In a short programme interview, David Robertson explained his rationale for the evening’s programming, the first half of the concert comprising one of Charles Ives’ most well-known works, The Unanswered Question, Samuel Barber’s ever-popular Adagio for strings, and Bernd Alois Zimmermann’s 1954 trumpet concerto, Nobody knows de trouble I see: “At the centre of this programme is the notion of reflection and questioning.” Unfortunately, in the first half Robertson did not allow sufficient time for such probing and contemplation (although he was not aided in his endeavour by much thoughtless and surely unnecessary and incessant coughing and spluttering); for in choosing to commence the Barber almost before the last echoes of Ives’ discomforting, unresolving string chords had subsided, he almost reduced the latter work to the status of irrelevant prelude to the more popularist work. The three performing groups - solo trumpet, four flutes (chosen here instead of the alternative, more diverse, group of two flutes, oboe and clarinet) and strings - were spatially separated, but Ives’ preference was for the strings to be placed off-stage and, although perhaps impractical on this occasion, the unwavering metaphysical soundscape created by the strings is surely best experienced as a cosmic rather than a human phenomenon.

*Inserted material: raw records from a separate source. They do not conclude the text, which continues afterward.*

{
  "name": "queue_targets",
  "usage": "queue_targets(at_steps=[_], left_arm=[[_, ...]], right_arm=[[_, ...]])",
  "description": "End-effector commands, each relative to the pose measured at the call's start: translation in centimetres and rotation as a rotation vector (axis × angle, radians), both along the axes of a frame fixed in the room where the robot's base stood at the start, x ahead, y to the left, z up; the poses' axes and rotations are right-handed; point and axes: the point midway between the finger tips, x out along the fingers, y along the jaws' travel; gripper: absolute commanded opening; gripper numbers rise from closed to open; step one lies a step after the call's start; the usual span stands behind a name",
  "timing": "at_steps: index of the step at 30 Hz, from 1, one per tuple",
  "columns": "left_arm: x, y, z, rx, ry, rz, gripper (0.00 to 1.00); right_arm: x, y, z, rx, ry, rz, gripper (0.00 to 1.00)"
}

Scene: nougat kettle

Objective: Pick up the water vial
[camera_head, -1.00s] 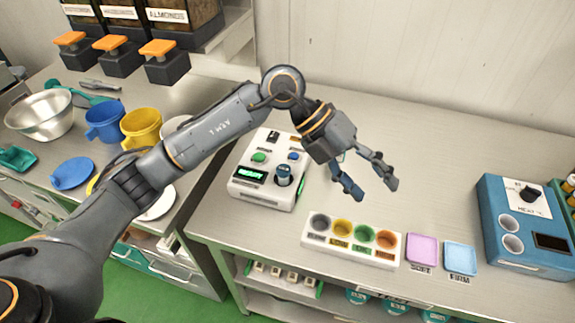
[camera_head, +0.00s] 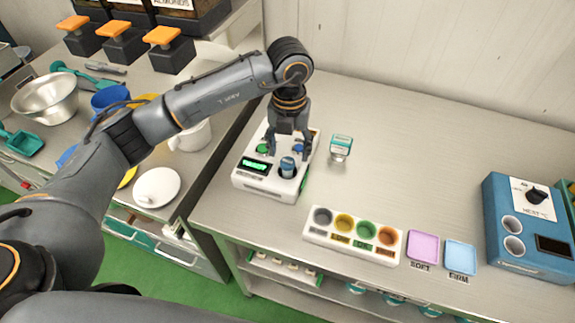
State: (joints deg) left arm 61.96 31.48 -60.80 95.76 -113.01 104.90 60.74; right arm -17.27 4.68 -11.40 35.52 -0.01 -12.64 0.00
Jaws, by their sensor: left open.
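My left gripper (camera_head: 289,150) is open and points down over the white device (camera_head: 262,190). A second small vial (camera_head: 341,147) with a teal and white label stands on the counter to the right of the device. Its label is too small to read, so I cannot tell which vial holds water. My right gripper is not in view.
A white tray with several coloured cups (camera_head: 315,238) lies at the front of the counter (camera_head: 420,160), beside a pink pad (camera_head: 423,246) and a blue pad (camera_head: 460,257). A blue heater box (camera_head: 525,240) stands at right. The counter's back middle is clear.

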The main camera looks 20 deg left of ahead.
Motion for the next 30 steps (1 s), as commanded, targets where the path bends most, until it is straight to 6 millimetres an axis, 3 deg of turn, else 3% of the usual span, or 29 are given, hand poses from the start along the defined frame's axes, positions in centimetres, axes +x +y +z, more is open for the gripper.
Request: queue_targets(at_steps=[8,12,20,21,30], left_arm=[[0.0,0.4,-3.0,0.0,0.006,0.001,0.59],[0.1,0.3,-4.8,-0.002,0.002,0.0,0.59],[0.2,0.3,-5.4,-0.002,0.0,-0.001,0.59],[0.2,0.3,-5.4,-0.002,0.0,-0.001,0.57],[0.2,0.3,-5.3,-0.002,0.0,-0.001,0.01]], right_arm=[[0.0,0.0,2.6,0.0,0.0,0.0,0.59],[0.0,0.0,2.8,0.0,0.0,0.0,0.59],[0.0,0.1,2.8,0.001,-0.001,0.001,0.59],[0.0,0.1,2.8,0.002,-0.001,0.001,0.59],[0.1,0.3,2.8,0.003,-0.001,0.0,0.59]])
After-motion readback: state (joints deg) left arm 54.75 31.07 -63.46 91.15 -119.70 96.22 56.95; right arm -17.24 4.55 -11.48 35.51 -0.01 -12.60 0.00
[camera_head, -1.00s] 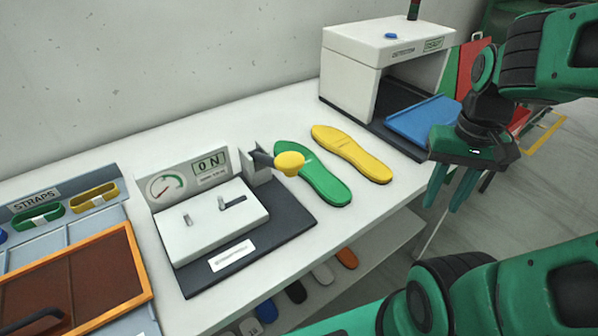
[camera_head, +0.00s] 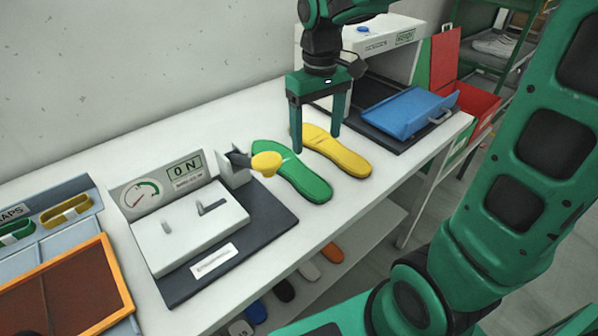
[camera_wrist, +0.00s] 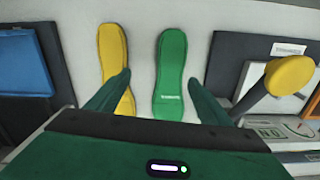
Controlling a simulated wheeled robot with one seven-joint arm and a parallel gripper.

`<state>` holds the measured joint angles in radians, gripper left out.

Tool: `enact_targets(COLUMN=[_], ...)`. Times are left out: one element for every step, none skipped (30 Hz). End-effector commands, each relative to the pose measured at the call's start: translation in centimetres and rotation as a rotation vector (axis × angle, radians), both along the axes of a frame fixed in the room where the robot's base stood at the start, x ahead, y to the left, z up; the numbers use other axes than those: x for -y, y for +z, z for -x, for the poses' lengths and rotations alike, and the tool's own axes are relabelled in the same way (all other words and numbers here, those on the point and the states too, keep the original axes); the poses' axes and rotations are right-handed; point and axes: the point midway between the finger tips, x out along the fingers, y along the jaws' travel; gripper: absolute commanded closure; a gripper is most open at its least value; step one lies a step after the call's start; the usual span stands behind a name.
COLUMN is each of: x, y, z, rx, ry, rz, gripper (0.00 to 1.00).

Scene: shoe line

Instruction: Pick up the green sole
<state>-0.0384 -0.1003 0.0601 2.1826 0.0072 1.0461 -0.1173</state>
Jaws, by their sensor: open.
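The green sole (camera_head: 301,180) lies flat on the white table, between the press device and the yellow sole (camera_head: 342,155). In the wrist view the green sole (camera_wrist: 171,76) lies right of the yellow sole (camera_wrist: 113,62), with a gap between them. My gripper (camera_head: 318,145) is open and empty, pointing down above the table near the two soles. In the head view its fingers overlap the yellow sole. In the wrist view the gripper fingers (camera_wrist: 160,100) sit either side of the green sole, the left one over the yellow sole.
The press device (camera_head: 195,225) has a yellow knob (camera_head: 266,164) that reaches close to the green sole. A blue tray (camera_head: 408,112) and the detector box (camera_head: 385,38) stand at the back right. A straps holder (camera_head: 45,215) is at the left.

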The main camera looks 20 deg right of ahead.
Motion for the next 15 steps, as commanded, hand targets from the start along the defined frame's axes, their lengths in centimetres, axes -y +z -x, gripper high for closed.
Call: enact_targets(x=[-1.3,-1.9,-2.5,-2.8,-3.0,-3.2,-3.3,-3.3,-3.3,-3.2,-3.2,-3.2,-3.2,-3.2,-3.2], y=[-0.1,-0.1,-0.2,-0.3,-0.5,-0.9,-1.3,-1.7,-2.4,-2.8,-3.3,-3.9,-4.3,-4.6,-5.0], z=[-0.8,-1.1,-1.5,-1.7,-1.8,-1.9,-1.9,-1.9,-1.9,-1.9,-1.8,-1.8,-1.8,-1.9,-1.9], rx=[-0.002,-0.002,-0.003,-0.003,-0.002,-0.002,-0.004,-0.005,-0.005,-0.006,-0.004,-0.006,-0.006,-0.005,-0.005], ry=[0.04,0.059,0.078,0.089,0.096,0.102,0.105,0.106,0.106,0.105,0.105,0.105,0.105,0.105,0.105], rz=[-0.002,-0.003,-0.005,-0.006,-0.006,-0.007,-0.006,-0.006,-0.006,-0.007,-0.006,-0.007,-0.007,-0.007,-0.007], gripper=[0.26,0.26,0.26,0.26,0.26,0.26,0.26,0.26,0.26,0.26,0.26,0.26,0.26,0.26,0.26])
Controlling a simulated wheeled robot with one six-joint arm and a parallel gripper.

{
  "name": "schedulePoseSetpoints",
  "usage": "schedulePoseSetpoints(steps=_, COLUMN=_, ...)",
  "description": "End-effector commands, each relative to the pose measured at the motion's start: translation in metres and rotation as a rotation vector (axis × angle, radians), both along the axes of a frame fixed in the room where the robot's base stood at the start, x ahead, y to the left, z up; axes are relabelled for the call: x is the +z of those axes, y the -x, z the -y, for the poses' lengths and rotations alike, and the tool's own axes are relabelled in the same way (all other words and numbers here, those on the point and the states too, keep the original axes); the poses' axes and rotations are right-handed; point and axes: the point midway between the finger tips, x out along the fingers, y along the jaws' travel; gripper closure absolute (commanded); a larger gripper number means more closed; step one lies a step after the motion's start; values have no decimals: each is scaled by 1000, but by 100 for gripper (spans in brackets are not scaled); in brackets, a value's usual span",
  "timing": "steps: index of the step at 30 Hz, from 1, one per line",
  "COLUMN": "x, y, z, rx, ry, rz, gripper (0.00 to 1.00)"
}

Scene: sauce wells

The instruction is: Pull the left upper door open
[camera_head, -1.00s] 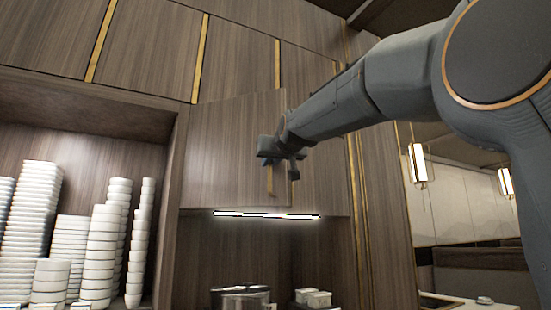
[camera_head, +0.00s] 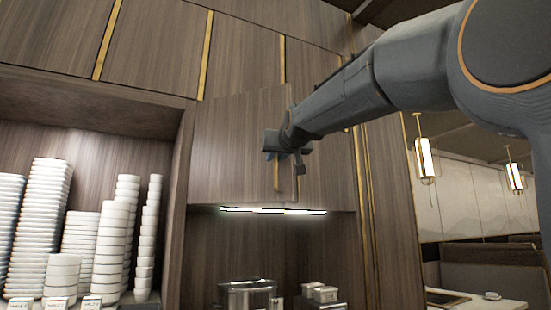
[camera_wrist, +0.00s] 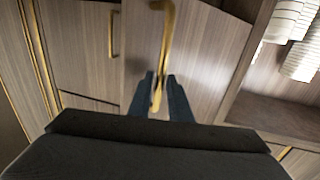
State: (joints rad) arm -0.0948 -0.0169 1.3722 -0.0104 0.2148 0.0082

Adopting a fairly slow tempo, Robertson structured the long linear lines of Barber’s Adagio effectively, but the work did not attain the emotional scale for which one might have wished. Trumpeter Håkan Hardenberger scaled the stratospheric heights of Zimmermann’s jazz-serial concerto with ease, but as a whole the performers did not quite capture the freedom of the jazz-inspired idiom and Robertson could not fully elucidate with clarity the structure of the episodic form.
Perhaps the greatest accolade of the evening should be reserved for Tippett’s oratorio itself - a work of the highest spiritual and human ambitions but one which also achieves a compelling impact and power, and which confirms Tippett’s own faith in the nature and function of music.